Which lines below hold the word "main"? Copy all of them.

:: Records shown ::

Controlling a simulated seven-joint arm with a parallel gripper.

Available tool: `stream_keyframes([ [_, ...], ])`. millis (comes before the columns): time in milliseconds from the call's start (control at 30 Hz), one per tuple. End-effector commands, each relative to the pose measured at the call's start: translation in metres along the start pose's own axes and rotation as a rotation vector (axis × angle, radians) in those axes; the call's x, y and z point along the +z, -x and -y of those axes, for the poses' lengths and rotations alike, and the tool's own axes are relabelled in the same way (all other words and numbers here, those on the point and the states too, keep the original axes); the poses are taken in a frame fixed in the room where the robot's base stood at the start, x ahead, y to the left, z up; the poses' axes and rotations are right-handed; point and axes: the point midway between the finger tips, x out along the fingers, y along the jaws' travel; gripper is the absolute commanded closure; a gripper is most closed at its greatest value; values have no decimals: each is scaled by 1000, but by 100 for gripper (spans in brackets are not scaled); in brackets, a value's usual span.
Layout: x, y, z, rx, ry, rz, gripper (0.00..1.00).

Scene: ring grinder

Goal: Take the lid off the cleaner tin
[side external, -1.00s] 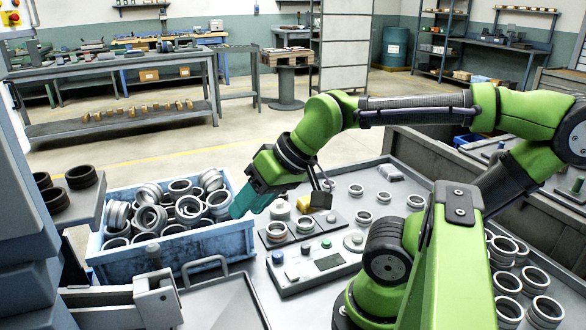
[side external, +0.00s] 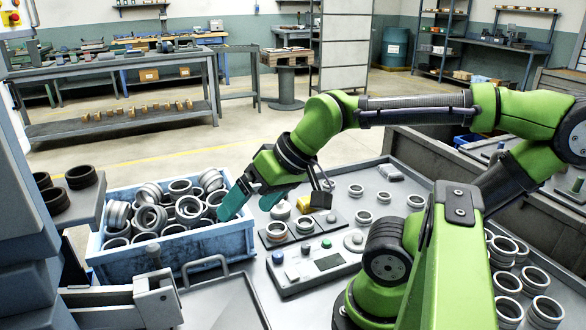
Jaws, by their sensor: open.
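My gripper (side external: 246,211) is open and empty, its two teal fingers spread apart and pointing down and left.
The blue crate (side external: 178,254) full of metal rings is left of the gripper. Loose rings lie to the right.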

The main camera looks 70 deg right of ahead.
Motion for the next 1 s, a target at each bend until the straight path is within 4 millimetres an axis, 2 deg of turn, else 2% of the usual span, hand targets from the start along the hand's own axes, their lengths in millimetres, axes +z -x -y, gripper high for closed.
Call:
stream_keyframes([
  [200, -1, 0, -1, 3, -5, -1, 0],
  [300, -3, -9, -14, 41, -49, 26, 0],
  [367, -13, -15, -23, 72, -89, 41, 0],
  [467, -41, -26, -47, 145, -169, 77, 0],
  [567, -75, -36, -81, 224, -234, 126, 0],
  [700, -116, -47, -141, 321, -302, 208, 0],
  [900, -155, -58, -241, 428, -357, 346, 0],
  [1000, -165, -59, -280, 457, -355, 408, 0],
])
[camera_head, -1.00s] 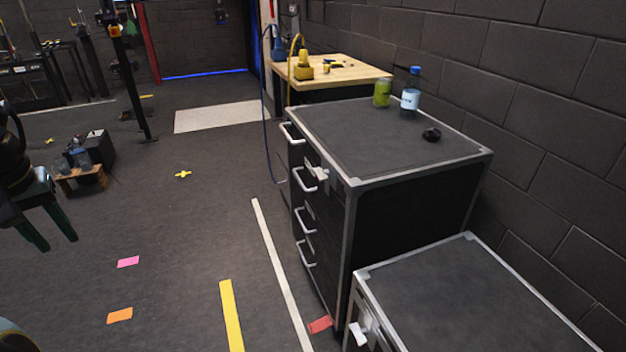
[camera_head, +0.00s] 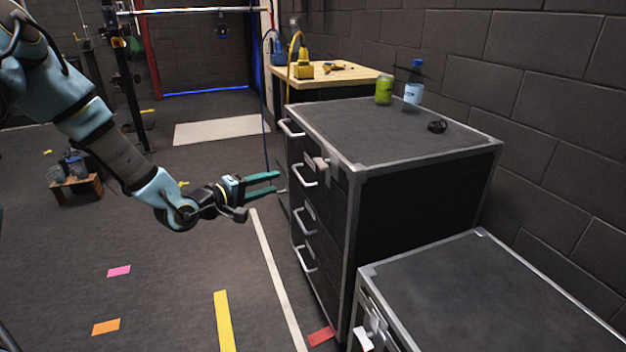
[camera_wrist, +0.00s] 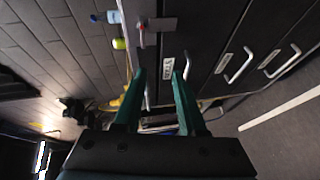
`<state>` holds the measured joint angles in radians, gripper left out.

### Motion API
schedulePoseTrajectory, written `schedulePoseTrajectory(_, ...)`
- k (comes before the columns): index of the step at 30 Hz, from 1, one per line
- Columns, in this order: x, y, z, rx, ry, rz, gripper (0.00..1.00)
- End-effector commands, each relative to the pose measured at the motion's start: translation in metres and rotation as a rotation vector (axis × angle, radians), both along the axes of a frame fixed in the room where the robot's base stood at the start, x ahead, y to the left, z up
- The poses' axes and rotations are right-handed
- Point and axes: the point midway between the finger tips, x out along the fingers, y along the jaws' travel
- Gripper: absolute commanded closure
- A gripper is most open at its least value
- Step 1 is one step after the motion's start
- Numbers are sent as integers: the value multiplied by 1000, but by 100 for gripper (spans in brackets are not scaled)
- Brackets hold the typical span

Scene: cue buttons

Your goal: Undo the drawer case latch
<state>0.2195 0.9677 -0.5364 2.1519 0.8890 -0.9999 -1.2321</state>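The drawer case (camera_head: 425,215) is black with metal trim and stands in the middle right of the head view. Its latch (camera_head: 319,164) is a small pale piece at the upper front, near the near corner. In the wrist view the latch plate (camera_wrist: 163,24) shows at the top, beyond the fingers, with a reddish lever part at its left. My gripper (camera_head: 281,183), with green fingers, is left of the case front and a little below the latch, apart from it. Its fingers are spread and empty, also in the wrist view (camera_wrist: 159,75).
Several drawer handles (camera_head: 305,220) stick out of the case front. A lower case (camera_head: 470,290) stands nearer, at right. The floor left of the cases is mostly clear.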

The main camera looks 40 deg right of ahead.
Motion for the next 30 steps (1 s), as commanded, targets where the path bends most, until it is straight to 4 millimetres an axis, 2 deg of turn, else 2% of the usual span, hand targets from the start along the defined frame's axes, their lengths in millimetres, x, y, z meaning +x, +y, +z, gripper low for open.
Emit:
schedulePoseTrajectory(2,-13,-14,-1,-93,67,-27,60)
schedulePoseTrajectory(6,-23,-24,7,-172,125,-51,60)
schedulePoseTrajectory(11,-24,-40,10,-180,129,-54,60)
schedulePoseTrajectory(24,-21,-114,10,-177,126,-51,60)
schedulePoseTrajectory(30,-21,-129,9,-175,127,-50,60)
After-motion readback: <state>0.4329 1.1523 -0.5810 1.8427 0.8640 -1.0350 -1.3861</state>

:::

Result
The main camera looks 70 deg right of ahead.
The main camera looks 40 deg right of ahead.

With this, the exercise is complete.